Segel complains, "People put such a value on the primacy of youth that they act childish in order to regain it. But the thing I realized by the time I got to be 30 -- I'm 40 now -- is, why would I want to listen to a band of 18-year-olds? What could they possibly have to say that would be realistic?"

With a revived Camper Van Beethoven in the works, you'd think that Cracker is getting the short end of the microphone stand. But Lowery doesn't seem concerned.

"Since [1996's] The Golden Age, Cracker has really drifted back into the same territory that Camper was in," he explains. "We started trying to be even more eclectic. I feel like Cracker has developed its own mélange-of-music approach now, like Camper had.

"I automatically go into a different role with Camper because there are so many long, instrumental sections," he says a few moments later. "Because there's a lot of call and response, I try to stay on the side of the stage, so we're flat across the front in Camper, whereas in Cracker I'm in the middle. Maybe that's part of the method acting: I feel like I have a different personality onstage." He uses another metaphor to drive home his point: "One band's alcohol and one's pot."
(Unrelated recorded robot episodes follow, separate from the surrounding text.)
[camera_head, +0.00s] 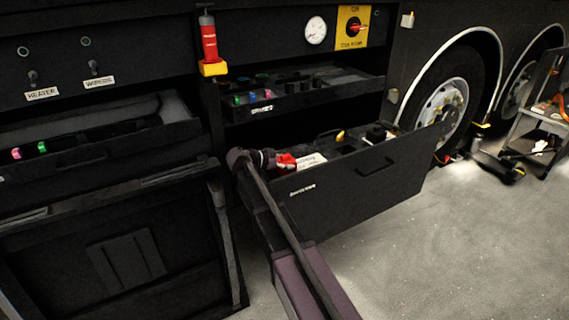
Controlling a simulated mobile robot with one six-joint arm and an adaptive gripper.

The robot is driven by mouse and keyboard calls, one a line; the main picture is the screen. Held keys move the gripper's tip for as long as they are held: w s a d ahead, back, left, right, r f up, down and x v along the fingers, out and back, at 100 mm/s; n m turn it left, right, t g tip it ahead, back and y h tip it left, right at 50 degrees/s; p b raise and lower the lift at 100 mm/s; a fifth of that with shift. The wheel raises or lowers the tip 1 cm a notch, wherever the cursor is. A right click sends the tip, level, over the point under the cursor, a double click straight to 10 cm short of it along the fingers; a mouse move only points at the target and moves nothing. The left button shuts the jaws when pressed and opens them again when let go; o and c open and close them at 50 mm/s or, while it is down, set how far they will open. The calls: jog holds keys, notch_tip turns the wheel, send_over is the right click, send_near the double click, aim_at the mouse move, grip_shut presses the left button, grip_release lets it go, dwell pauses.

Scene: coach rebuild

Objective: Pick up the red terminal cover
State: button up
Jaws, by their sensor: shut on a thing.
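The red terminal cover (286,162) shows as a small red shape at the left end of the large open lower drawer (365,190). My gripper (273,159) reaches in from the left at the end of my dark arm. It is shut on the red cover, though the fingers are small and dark here. A white labelled item (311,160) lies just right of the cover. I cannot tell whether the cover still touches what is under it.
An upper open drawer (330,95) with small coloured parts sits above. A red bottle (209,42) stands on a yellow base at the bay's edge. Another open drawer (110,140) is at left. A wheel (447,103) and a cart (540,130) stand right. Front right floor is clear.

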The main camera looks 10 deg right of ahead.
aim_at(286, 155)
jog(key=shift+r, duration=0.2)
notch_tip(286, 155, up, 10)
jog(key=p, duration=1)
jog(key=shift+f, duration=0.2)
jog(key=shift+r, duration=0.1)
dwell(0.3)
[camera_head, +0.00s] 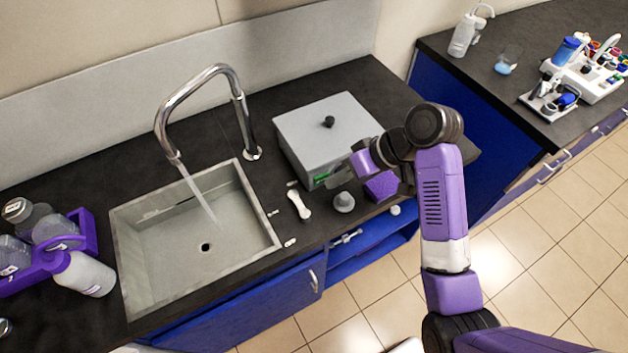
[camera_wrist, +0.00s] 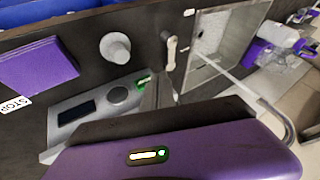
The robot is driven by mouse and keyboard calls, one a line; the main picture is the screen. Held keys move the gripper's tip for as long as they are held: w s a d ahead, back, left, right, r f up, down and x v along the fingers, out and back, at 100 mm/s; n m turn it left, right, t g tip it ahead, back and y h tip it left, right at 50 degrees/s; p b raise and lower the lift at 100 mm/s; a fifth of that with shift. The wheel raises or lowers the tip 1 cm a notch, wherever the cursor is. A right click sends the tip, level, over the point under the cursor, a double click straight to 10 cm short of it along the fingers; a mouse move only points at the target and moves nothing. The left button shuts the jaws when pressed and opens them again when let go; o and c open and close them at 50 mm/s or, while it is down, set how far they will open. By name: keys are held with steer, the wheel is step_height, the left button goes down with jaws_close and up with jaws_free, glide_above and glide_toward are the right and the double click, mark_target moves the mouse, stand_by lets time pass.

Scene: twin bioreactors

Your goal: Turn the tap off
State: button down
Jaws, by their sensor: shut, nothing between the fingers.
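The chrome tap (camera_head: 205,82) stands behind the sink (camera_head: 130,235), and a stream of water (camera_head: 198,196) runs from its spout. Its base (camera_head: 252,153) is at the sink's back right corner. The tap (camera_wrist: 272,112) also shows at the lower right in the wrist view, with the water stream (camera_wrist: 232,78). A pale elongated handle-like piece (camera_head: 298,205) lies by the sink's right side; it also shows in the wrist view (camera_wrist: 171,52). My gripper (camera_head: 326,181) is shut and empty near the grey box's front, right of the sink; its dark fingers (camera_wrist: 160,94) show mid-picture.
A grey lidded box (camera_head: 325,125) stands right of the tap. A grey knob-shaped item (camera_head: 343,202) and a purple block (camera_head: 381,186) sit before it. A purple rack with bottles (camera_head: 85,235) is left of the sink. Another counter (camera_head: 450,65) holds labware.

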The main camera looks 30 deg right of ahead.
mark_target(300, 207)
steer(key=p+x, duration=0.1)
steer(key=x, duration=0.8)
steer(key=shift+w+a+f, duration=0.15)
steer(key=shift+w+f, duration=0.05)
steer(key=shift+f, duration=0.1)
Maybe the unexpected success in the past couple of pointed volleys like Bowling for Columbine is a renewed sign that we need to go back in order to go forward. If people in the 1980s could resist the overwhelming popularity of Ronald Reagan enough to make the Iran-contra hearings happen, and if they could turn the synthesized atrocities of Van Halen into inspiration for a musical subculture with attitude and hope, perhaps this generation can do the same. But we'd be a lot better off listening to bands like Camper Van Beethoven than going to '80s night at the strip-mall dance club in channeling the era's rebel glory.

Yup, irony truly is a dangerous business.